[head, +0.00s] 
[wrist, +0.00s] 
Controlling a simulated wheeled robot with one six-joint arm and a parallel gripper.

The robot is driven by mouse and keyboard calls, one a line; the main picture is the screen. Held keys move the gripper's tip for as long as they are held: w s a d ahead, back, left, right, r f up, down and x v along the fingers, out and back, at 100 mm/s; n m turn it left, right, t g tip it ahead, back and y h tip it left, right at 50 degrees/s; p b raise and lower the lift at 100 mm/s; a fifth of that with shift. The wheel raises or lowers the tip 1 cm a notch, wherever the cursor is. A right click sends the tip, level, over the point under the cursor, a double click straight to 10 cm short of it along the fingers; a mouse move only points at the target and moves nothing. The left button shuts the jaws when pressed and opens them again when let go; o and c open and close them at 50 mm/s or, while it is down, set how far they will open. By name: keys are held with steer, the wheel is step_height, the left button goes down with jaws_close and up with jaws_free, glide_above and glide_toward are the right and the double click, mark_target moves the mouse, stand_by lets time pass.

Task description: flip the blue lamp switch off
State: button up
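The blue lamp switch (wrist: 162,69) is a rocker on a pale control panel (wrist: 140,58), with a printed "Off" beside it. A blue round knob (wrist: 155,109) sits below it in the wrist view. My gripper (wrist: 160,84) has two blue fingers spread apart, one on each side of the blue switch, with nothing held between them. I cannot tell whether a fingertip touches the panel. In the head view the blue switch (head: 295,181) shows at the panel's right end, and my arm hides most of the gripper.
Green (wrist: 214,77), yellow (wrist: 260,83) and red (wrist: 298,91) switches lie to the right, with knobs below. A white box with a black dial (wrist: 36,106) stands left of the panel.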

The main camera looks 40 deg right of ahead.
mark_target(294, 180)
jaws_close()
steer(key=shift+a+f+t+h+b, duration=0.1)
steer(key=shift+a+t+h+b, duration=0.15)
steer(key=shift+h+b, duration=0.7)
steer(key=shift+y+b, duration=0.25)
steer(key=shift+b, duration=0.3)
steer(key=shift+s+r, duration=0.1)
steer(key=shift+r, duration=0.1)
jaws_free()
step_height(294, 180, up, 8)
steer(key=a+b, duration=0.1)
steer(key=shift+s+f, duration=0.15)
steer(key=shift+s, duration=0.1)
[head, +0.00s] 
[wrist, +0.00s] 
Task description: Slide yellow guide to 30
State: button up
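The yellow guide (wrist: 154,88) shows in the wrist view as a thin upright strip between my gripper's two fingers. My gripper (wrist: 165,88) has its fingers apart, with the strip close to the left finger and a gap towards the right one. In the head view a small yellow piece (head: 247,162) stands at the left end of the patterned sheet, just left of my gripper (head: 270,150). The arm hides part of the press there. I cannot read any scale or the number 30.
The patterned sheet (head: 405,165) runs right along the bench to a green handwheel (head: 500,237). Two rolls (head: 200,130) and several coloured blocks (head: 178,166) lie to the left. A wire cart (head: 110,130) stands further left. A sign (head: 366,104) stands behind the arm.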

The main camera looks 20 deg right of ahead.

== Goal ==
Using the data above, return each line exactly as written.

== Answer in full ==
[head, +0.00s] 
[wrist, +0.00s] 
Controlling a simulated wheeled robot with one six-joint arm and a parallel gripper.

The robot is driven by mouse and keyboard calls, one a line; the main picture is the screen. Held keys move the gripper's tip for as long as they are held: w s a d ahead, back, left, right, r f up, down and x v along the fingers, out and back, at 100 mm/s; n m turn it left, right, t g tip it ahead, back and y h tip it left, right at 50 degrees/s; p b raise and lower the lift at 100 mm/s; a fifth of that with shift. The wheel raises or lowers the tip 1 cm a notch, wherever the cursor is. A right click sends the tip, level, over the point under the cursor, a double click straight to 10 cm short of it along the fingers; a mouse move only points at the target and moves nothing. The left button shuts the jaws when pressed and opens them again when let go; o and c open and close them at 50 mm/s or, while it is down, set how far they will open. By name: keys are held with steer, the wheel is step_height, the left button goes down with jaws_close and up with jaws_free, glide_above and glide_toward are the right and the double click, mark_target moves the mouse, stand_by lets time pass.

Task description: flip the blue lamp switch off
State: button up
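The blue lamp switch (wrist: 162,69) is a rocker on a pale control panel (wrist: 140,58), with a printed "Off" beside it. A blue round knob (wrist: 155,109) sits below it in the wrist view. My gripper (wrist: 160,84) has two blue fingers spread apart, one on each side of the blue switch, with nothing held between them. I cannot tell whether a fingertip touches the panel. In the head view the blue switch (head: 295,181) shows at the panel's right end, and my arm hides most of the gripper.
Green (wrist: 214,77), yellow (wrist: 260,83) and red (wrist: 298,91) switches lie to the right, with knobs below. A white box with a black dial (wrist: 36,106) stands left of the panel.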

The main camera looks 40 deg right of ahead.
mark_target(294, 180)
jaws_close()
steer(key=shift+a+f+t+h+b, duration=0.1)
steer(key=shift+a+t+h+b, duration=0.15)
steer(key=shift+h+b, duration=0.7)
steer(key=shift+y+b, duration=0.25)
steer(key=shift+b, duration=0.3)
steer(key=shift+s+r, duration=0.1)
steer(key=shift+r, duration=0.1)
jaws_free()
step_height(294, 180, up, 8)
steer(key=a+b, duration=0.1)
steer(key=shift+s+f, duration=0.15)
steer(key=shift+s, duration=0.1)
[head, +0.00s] 
[wrist, +0.00s] 
Task description: Slide yellow guide to 30
State: button up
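The yellow guide (wrist: 154,88) shows in the wrist view as a thin upright strip between my gripper's two fingers. My gripper (wrist: 165,88) has its fingers apart, with the strip close to the left finger and a gap towards the right one. In the head view a small yellow piece (head: 247,162) stands at the left end of the patterned sheet, just left of my gripper (head: 270,150). The arm hides part of the press there. I cannot read any scale or the number 30.
The patterned sheet (head: 405,165) runs right along the bench to a green handwheel (head: 500,237). Two rolls (head: 200,130) and several coloured blocks (head: 178,166) lie to the left. A wire cart (head: 110,130) stands further left. A sign (head: 366,104) stands behind the arm.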

The main camera looks 20 deg right of ahead.

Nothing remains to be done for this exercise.